Leslie Harkema of Yale University gave a talk in which she spoke about Unamuno’s legacy among the writers of Lorca’s generation. Among other details, we learned that Lorca penned one of his poems inside the pages of his personal copy of Unamuno’s essays. The title of the poem, “Todo será el corazón” (“The Heart Will Be Everything”), could be equally at home as a slogan in a pride parade and in an interpretation of the Gospels. For Lorca—a queer icon of Spain’s literary legacy who lived and died at a time of cultural crossroads—it was another chance to put a piece of himself into the world, a chance to take the intellectual and spiritual tools of the previous generation, add his own marks, and then pass them forward.

In Unamuno’s 1895 essay “La tradición eterna” (“The Eternal Tradition”), he outlines his model of intrahistoria, the idea that the “silent lives” of marginalized people—especially the laborers of rural Spain, in this context—form the true foundation of history’s movements, the inner-history. To illustrate what he means by intrahistoria, Unamuno evokes imagery of the deep ocean currents, invisible and uncontained, comparing the straightforward cause-and-effect of recorded history in textbooks and monuments to the surface of the ocean. The real driving force of historical change is thus inextricably linked to the everyday life and labor that cycles through generations. Like pilgrimage itself, this “eternal tradition” finds its core in the actions of unknown individuals, and those actions gain significance through repetition and generational transmission.

One of the festival’s featured poets, Jericho Brown, also explores layers of meaning within the word “tradition” in his most recent collection, The Tradition. The “tradition” here is the repetitive reinforcement of marginalization, especially in the form of police brutality against black men in the United States; however, at the same time, Jericho participates in a tradition of resistance in the form of telling stories, and in an oral tradition of repeating the names of those unjustly murdered by the people holding illegitimate power. The deep waves of the “eternal tradition” continue to flow into the next generation. Partly thanks to the efforts of poets, activists, and everyday people using the cameras on their cell phones, these waves are gradually becoming more visible, although visibility does not equate to solving the problems.
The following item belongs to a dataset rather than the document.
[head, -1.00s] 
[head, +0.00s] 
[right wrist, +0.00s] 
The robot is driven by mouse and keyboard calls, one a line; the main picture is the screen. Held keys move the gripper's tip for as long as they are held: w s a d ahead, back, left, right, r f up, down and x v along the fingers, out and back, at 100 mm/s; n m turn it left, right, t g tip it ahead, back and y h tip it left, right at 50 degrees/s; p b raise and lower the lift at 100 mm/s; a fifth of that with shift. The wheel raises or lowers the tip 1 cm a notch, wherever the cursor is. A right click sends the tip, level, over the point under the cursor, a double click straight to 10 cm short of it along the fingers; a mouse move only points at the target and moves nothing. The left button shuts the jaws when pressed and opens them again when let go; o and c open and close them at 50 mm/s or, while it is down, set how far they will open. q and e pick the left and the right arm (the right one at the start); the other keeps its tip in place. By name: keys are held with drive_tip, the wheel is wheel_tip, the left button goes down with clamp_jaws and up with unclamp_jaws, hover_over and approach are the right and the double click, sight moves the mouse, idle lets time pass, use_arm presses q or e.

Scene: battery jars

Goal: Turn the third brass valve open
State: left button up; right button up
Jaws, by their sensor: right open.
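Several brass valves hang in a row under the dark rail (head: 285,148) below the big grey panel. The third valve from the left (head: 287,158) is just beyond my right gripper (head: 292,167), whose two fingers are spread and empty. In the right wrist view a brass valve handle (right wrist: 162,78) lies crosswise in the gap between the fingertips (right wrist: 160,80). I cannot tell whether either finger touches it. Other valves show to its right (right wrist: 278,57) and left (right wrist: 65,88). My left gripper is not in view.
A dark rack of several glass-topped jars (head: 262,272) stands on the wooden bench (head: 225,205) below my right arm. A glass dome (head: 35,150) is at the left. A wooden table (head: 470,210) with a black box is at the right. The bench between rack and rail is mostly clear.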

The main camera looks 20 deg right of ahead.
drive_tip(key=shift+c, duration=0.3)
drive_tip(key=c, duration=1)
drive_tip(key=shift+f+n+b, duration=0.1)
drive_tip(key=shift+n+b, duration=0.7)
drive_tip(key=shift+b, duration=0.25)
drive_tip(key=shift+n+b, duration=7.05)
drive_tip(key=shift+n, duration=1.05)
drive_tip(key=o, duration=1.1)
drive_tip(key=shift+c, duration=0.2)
Sheila Maldonado, another of the festival’s featured poets, writes in her poem “winter zuihitsu”: “there is survival of a genocide in the blood memory. does that make us as afloat / as we are today? […] what if you lost your gods? or are just finding them?” The poets of the Unamuno Author Series Festival seem to be interrogating “blood memory” and finding their gods, but the feeling of belonging to a “eternal” struggle can be exhausting. Spain, like the United States, has seen a recent re-emergence of hyper-nationalism and the extreme right. Meanwhile, there also lingers the undeniable context of violent imperialism that continues to shape the linguistic and cultural connections between Spain and the Spanish-speaking communities of the Americas. In this way, the many interconnected narratives of the festival stretch out into a grand macro-historical context that extends hundreds of years before Unamuno’s time.
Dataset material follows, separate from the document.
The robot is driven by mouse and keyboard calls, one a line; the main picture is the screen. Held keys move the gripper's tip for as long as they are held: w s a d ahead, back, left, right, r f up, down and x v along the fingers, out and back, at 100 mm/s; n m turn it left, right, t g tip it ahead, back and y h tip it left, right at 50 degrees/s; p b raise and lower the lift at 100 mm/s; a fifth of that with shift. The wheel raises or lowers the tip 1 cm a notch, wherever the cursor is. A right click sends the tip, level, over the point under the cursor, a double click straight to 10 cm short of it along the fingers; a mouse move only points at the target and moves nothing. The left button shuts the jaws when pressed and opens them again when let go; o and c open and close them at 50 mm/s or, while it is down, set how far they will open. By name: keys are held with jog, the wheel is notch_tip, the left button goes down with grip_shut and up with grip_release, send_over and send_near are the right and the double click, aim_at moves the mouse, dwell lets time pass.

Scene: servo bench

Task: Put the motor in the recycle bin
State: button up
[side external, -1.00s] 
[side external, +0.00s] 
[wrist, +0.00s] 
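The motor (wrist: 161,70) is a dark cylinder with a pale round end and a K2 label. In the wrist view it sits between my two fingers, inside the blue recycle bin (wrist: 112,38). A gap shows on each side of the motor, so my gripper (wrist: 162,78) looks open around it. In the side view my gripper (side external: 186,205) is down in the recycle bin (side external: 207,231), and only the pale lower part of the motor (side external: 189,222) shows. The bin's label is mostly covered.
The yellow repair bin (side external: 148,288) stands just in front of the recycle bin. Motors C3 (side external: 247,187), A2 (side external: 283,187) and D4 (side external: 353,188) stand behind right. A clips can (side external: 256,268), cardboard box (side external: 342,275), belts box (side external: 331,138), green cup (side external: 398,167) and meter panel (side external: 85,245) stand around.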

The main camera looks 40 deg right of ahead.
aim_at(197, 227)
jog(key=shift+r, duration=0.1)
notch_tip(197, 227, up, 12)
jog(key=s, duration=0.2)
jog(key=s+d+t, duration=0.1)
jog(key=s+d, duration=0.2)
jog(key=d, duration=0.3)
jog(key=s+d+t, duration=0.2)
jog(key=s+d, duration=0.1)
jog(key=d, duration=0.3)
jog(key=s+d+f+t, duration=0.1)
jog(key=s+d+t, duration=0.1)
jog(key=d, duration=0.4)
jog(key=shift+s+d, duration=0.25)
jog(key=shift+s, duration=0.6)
When accepting the García Lorca Prize, Steven Sanchez expressed the hope that while in Spain he could work on learning the Spanish language of his Mexican heritage. He had never learned it as a child largely due to the combination of xenophobic and racist pressures on his family to assimilate in the United States. Maybe a poem is also like a pilgrimage in the way that it begins with the urge to go somewhere, or to learn something. Both are more like gestures than they are like monuments; both engage with that ever-flowing narrative of intermingling repetition and change. Perhaps most importantly, they are both ways in which the realm of sentiment can reach out into the realm of actions and change. It’s about outward and tangible expressions of the love that structures our communities, holding onto the hope that we can honor our histories without repeating them.